**THE TASK:** Pick out each line with the word "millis" from the material that follows.

**DATASET CONTENT:**
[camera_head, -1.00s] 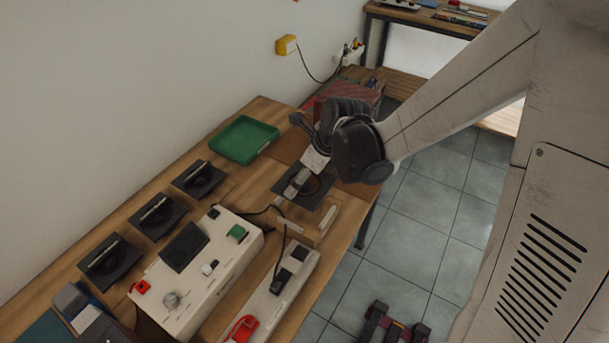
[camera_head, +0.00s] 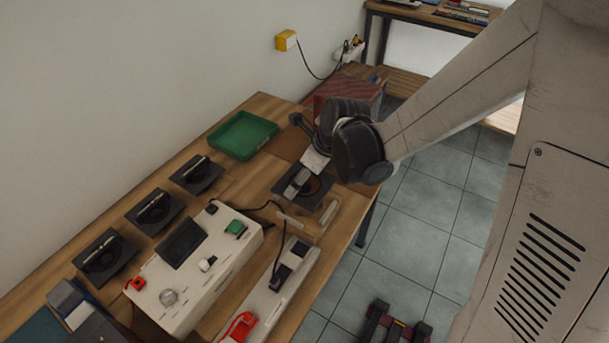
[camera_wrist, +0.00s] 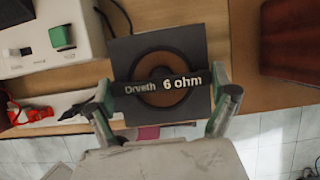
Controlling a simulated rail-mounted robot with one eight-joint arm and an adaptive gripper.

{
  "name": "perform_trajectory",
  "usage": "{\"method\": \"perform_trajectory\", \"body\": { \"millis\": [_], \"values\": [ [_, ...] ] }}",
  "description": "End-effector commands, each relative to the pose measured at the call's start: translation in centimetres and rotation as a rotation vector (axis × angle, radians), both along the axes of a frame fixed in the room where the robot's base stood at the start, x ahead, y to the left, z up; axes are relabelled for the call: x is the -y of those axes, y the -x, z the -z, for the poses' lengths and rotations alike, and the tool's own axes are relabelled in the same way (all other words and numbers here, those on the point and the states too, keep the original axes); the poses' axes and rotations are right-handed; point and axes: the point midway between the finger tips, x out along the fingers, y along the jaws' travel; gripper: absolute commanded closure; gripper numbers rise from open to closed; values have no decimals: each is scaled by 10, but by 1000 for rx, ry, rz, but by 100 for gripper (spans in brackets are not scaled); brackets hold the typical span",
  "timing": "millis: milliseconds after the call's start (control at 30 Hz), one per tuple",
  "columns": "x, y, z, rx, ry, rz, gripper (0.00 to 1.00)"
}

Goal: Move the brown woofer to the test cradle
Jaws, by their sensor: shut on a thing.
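The brown woofer (camera_head: 318,185) is a dark square plate with a round cone. In the wrist view the brown ring (camera_wrist: 192,52) shows behind a black bar reading "Drveth 6 ohm". My gripper (camera_wrist: 165,92) has a finger at each end of this bar and is shut on it. In the head view my gripper (camera_head: 312,172) is over the woofer, at the bench's right part. A low light-wood frame with pale strips (camera_head: 326,213), seemingly the test cradle, lies just in front of the woofer, partly overlapped by it. I cannot tell the woofer's height above the bench.
Three similar dark speakers (camera_head: 196,174) stand in a row on the bench's left side. A white tester box (camera_head: 190,285) with cables and a white strip with a red clip (camera_head: 240,325) lie nearer. A green tray (camera_head: 243,135) is behind. A reddish-brown box (camera_wrist: 290,38) is at the wrist view's right.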

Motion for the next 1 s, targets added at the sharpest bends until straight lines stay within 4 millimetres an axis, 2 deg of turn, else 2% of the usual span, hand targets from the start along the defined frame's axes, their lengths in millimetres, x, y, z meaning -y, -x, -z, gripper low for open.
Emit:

**RESULT OF THE TASK:**
  "usage": "{\"method\": \"perform_trajectory\", \"body\": { \"millis\": [_], \"values\": [ [_, ...] ] }}",
  "timing": "millis: milliseconds after the call's start (control at 30 Hz), one per tuple",

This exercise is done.